What the exercise asks => Without the pictures, copy all the entries below exactly.

* start Input *

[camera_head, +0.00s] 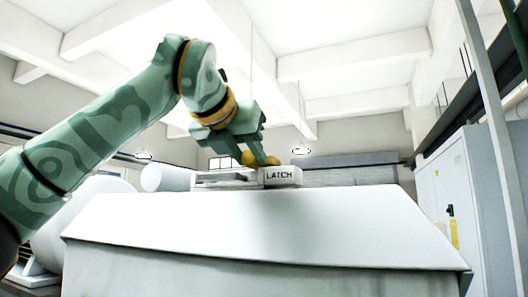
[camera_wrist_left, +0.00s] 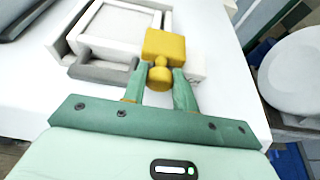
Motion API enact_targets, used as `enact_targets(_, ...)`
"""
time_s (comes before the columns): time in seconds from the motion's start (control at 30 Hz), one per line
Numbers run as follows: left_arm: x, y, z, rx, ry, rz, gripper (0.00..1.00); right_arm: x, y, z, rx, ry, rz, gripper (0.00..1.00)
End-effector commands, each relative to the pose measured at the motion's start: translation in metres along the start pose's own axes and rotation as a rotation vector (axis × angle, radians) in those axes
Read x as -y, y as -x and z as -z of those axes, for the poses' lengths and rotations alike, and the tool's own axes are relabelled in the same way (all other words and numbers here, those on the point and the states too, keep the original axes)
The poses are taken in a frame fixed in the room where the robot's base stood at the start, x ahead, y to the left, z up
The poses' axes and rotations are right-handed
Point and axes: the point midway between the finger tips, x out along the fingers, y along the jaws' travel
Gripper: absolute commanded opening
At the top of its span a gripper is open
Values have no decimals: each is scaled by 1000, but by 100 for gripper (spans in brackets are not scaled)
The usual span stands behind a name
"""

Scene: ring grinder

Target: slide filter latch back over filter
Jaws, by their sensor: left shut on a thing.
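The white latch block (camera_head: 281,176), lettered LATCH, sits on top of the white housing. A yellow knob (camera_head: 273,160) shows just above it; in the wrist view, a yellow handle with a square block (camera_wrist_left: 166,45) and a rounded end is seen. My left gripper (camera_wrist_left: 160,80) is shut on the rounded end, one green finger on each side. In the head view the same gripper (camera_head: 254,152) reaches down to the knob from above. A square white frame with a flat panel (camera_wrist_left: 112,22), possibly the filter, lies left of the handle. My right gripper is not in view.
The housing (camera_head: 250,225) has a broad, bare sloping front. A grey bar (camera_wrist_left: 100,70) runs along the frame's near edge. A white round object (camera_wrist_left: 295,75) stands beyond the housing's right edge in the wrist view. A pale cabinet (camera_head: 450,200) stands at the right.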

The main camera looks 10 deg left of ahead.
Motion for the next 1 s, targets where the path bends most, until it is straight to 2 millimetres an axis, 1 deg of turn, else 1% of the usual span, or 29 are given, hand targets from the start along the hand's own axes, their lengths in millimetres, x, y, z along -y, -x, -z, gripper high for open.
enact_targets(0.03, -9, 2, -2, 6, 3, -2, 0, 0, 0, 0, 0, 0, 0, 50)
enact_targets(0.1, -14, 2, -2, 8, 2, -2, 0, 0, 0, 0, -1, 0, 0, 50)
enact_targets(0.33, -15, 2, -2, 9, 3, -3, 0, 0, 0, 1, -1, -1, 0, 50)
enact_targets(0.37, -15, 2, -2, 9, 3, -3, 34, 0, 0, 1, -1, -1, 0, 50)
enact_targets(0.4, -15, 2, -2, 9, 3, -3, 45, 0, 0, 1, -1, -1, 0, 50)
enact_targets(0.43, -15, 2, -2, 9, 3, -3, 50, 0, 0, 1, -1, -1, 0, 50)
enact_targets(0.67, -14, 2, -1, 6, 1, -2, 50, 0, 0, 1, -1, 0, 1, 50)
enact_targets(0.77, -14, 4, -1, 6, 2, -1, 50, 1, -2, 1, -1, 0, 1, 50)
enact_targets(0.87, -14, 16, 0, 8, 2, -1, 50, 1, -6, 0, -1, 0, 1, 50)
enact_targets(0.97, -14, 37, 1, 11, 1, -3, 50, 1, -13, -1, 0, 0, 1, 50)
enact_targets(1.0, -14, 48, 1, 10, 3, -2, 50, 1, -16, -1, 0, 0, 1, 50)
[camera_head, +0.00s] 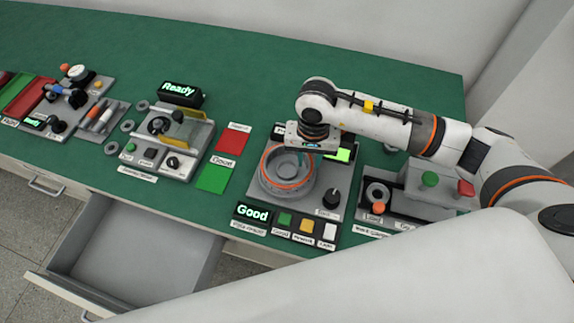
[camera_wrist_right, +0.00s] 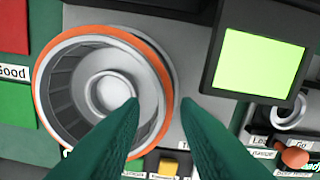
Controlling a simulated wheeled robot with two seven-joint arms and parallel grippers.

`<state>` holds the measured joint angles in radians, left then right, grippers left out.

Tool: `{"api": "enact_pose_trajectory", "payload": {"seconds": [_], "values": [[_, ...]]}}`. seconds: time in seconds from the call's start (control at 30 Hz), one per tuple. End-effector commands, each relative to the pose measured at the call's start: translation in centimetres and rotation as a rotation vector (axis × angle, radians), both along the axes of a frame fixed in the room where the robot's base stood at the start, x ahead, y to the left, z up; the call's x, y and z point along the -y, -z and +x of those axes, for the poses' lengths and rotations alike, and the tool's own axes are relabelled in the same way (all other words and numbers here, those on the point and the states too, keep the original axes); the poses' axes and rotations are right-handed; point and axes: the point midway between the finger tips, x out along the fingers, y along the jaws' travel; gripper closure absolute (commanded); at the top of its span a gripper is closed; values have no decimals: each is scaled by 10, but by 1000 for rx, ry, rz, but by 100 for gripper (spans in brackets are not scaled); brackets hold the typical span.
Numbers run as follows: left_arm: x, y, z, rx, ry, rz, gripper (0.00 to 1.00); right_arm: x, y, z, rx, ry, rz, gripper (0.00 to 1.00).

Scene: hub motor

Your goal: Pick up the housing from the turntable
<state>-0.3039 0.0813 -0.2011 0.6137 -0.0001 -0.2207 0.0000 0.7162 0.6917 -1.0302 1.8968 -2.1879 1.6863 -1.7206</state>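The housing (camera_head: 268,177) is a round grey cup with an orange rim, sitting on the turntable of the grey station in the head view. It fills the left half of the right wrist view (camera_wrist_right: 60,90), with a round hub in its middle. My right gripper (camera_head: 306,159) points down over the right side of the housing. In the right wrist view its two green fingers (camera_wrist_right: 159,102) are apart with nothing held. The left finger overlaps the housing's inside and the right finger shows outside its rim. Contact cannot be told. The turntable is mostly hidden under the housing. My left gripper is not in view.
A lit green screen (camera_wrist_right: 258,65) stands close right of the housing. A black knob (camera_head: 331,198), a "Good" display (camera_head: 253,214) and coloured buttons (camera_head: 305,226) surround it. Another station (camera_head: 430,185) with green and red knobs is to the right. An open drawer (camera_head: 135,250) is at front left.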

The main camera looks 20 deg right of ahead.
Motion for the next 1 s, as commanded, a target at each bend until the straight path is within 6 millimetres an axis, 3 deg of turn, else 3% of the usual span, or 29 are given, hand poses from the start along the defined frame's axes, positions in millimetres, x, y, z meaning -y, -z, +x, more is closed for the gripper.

* end Input *

Exercise answer =>
[camera_head, +0.00s] 
[camera_wrist_left, +0.00s] 
Motion API enact_targets, used as `enact_targets(_, ...)`
"""
time_s (comes before the columns): time in seconds from the motion's start (control at 30 Hz), one per line
Numbers run as follows: left_arm: x, y, z, rx, ry, rz, gripper (0.00..1.00); right_arm: x, y, z, rx, ry, rz, gripper (0.00..1.00)
End-effector commands, each relative to the pose measured at the motion's start: translation in metres along the start pose's own axes and rotation as a rotation vector (axis × angle, radians) in those axes
Read x as -y, y as -x and z as -z of those axes, for the poses' lengths and rotations alike, and the tool's own axes are relabelled in the same way (all other words and numbers here, those on the point and the states too, keep the original axes)
The poses are taken in a frame fixed in the room where the robot's base stood at the start, x ahead, y to the left, z up
The poses' axes and rotations are right-handed
Point and axes: the point midway between the finger tips, x out along the fingers, y along the jaws' travel
Gripper: absolute commanded opening
At the top of its span a gripper is open
Values have no decimals: each is scaled by 1000, but by 100 for gripper (spans in brackets are not scaled)
The usual span stands behind a name
"""

Scene: ring grinder

Target: slide filter latch back over filter
Jaws, by their sensor: left shut on a thing.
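The white latch block (camera_head: 281,176), lettered LATCH, sits on top of the white housing. A yellow knob (camera_head: 273,160) shows just above it; in the wrist view, a yellow handle with a square block (camera_wrist_left: 166,45) and a rounded end is seen. My left gripper (camera_wrist_left: 160,80) is shut on the rounded end, one green finger on each side. In the head view the same gripper (camera_head: 254,152) reaches down to the knob from above. A square white frame with a flat panel (camera_wrist_left: 112,22), possibly the filter, lies left of the handle. My right gripper is not in view.
The housing (camera_head: 250,225) has a broad, bare sloping front. A grey bar (camera_wrist_left: 100,70) runs along the frame's near edge. A white round object (camera_wrist_left: 295,75) stands beyond the housing's right edge in the wrist view. A pale cabinet (camera_head: 450,200) stands at the right.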

The main camera looks 10 deg left of ahead.
Motion for the next 1 s, targets where the path bends most, until it is straight to 2 millimetres an axis, 1 deg of turn, else 1% of the usual span, or 29 are given, hand targets from the start along the hand's own axes, their lengths in millimetres, x, y, z along -y, -x, -z, gripper high for open.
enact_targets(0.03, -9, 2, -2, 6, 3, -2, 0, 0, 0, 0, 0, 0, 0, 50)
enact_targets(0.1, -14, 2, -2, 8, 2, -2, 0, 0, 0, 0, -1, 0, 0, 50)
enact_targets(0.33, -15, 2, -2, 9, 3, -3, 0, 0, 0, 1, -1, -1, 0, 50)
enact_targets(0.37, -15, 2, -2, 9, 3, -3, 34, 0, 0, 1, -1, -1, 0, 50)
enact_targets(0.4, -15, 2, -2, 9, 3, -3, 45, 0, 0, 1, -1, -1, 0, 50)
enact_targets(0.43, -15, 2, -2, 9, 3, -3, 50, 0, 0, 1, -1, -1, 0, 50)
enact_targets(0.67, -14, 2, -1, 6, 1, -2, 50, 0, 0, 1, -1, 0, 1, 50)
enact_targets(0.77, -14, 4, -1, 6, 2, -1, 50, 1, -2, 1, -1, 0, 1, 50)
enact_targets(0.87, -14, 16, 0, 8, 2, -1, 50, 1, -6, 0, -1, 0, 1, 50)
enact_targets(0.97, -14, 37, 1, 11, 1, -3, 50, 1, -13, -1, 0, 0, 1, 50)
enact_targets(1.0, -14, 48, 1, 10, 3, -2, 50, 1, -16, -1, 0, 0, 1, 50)
[camera_head, +0.00s] 
[camera_wrist_right, +0.00s] 
Controlling a simulated wheeled robot with two seven-joint arms and parallel grippers.

`<state>` holds the measured joint angles in radians, left then right, grippers left out.

Tool: `{"api": "enact_pose_trajectory", "payload": {"seconds": [_], "values": [[_, ...]]}}`. seconds: time in seconds from the call's start (control at 30 Hz), one per tuple. End-effector commands, each relative to the pose measured at the call's start: translation in centimetres and rotation as a rotation vector (axis × angle, radians), both along the axes of a frame fixed in the room where the robot's base stood at the start, x ahead, y to the left, z up; the call's x, y and z point along the -y, -z and +x of those axes, for the poses' lengths and rotations alike, and the tool's own axes are relabelled in the same way (all other words and numbers here, those on the point and the states too, keep the original axes); the poses' axes and rotations are right-handed; point and axes: the point midway between the finger tips, x out along the fingers, y along the jaws' travel; gripper closure absolute (commanded); at the top of its span a gripper is closed; values have no decimals: each is scaled by 10, but by 1000 for rx, ry, rz, but by 100 for gripper (spans in brackets are not scaled); brackets hold the typical span.
Numbers run as follows: left_arm: x, y, z, rx, ry, rz, gripper (0.00 to 1.00); right_arm: x, y, z, rx, ry, rz, gripper (0.00 to 1.00).

Scene: hub motor

Your goal: Pick up the housing from the turntable
<state>-0.3039 0.0813 -0.2011 0.6137 -0.0001 -0.2207 0.0000 0.7162 0.6917 -1.0302 1.8968 -2.1879 1.6863 -1.7206</state>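The housing (camera_head: 268,177) is a round grey cup with an orange rim, sitting on the turntable of the grey station in the head view. It fills the left half of the right wrist view (camera_wrist_right: 60,90), with a round hub in its middle. My right gripper (camera_head: 306,159) points down over the right side of the housing. In the right wrist view its two green fingers (camera_wrist_right: 159,102) are apart with nothing held. The left finger overlaps the housing's inside and the right finger shows outside its rim. Contact cannot be told. The turntable is mostly hidden under the housing. My left gripper is not in view.
A lit green screen (camera_wrist_right: 258,65) stands close right of the housing. A black knob (camera_head: 331,198), a "Good" display (camera_head: 253,214) and coloured buttons (camera_head: 305,226) surround it. Another station (camera_head: 430,185) with green and red knobs is to the right. An open drawer (camera_head: 135,250) is at front left.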

The main camera looks 20 deg right of ahead.
Motion for the next 1 s, as commanded, a target at each bend until the straight path is within 6 millimetres an axis, 3 deg of turn, else 3% of the usual span, or 29 are given, hand poses from the start along the defined frame's axes, positions in millimetres, x, y, z meaning -y, -z, +x, more is closed for the gripper.

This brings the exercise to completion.